Ms Carr is looking to return to part-time work but is currently a stay-at-home mother for daughters Meika, 11, Kiah, 8, and Heidi, 5, while her husband travels hundred­s of kilometres away from their home town of Bellingen each week as a sales representative, earning $1100 a week and paying $200 in income tax.

When they add up their family budget at the end of each week, they have $101 more in family tax benefits than what they pay in incom­e tax.

The Carrs, who are Nationals voters, feel “blessed” by the assistance. “We are still very tight in every area, more so than we have been when the kids were younger,” Ms Carr said.

“If we didn’t have that (assistance), I don’t think it would be manageable.”

The family also receive the Schoolkids Bonus and use it to buy their children school shoes and uniforms each year.

The couple paid tax for years before they had their children and after raising them they will exit the middle-class welfare that has smoothed their income and become­ net taxpayers again.

“It is a different phase, people sometimes don’t look at the big picture,” Ms Carr said.

Amy Crocker, 38, and husband Jason, 39, are raising Nicholas and Emily, aged 6 and 3, in Tamworth in northeast NSW.

Ms Crocker earns $28,000 a year as a part-time administrator and her husband about $45,000 in his role as a finance worker at a Catholic charity.

Together they pay about $8500 a year in income tax and receive $5500-$6000 in family payments from the government, leaving them with a tax bill of just more than $2500.

Far from the “nothing” the Labor Party’s election ads make out that families on incomes such as the Crockers receive, the family describes themselves as “comfortable” and happy with the bonus income.

“We take it as a bonus income, and we put a little bit into a savings account for the kids one day,” Ms Crocker said.

What doesn’t go into a savings account becomes spending money for the fun things in life.

“Things like swimming, ballet and karate,” Ms Crocker said.

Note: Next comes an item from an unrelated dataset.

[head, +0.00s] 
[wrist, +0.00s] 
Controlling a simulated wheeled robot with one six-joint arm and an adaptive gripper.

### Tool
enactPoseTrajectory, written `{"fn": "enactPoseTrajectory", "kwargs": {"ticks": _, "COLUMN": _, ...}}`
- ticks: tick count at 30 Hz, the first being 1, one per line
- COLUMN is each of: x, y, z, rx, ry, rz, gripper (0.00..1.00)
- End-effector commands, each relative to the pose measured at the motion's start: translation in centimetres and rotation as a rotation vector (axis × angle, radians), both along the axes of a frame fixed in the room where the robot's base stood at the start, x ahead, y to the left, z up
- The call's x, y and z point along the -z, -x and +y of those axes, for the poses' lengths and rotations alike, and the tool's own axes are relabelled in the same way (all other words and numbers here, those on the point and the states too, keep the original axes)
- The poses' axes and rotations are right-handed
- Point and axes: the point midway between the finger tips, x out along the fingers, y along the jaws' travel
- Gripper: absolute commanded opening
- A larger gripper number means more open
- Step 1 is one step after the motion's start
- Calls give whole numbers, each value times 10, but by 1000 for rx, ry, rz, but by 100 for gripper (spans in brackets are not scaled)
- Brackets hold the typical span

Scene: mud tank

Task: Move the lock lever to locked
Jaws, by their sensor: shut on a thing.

Under proposed changes to family tax benefit payments, the Crocker family stands to lose about $400 a year, which currently goes to swimming lessons.

In the Howard era of middle-class welfare, families were implored to have children for the nation’s benefit and, in return, rewarded­ with assistance during the costly years of raising them.

In the past few years, however, governments have begun winding back the handouts — by tightening eligibility to Family Tax Benefits Parts A and B — and the current government plans to ­reduce the lump-sum end-of-year payouts in stages until they are gone altogether. The shift will bump thousands of families into new territory: that of becoming net contributors to the national Treasury.

According to the ANU modelling, these families are not wealthy by any stretch of the imagination.

The heads of these households are most often aged between 30 and 44, with two young children, and 47 per cent of them are renters.

Renters have a median net worth of $57,000 but those with a mortgage have a median home value of $400,000 and a median net worth of $329,000.

Social Services Minister Christian Porter told The Australian the only issue for government was to ensure it could clear a way for people­ to come back to work.

“It is important to untangle the tax-and-transfer system to identify and remove welfare-to-work traps so we can get people into jobs,” he said. “The situation is not a problem per se, it reflects the combination of a generous welfare system and an extremely progressive income tax system.

Labor’s families spokeswoman Jenny Macklin said Malcolm Turnbull “is reducing the living standards of low- and middle-income­ households, and he is still tripling the deficit.”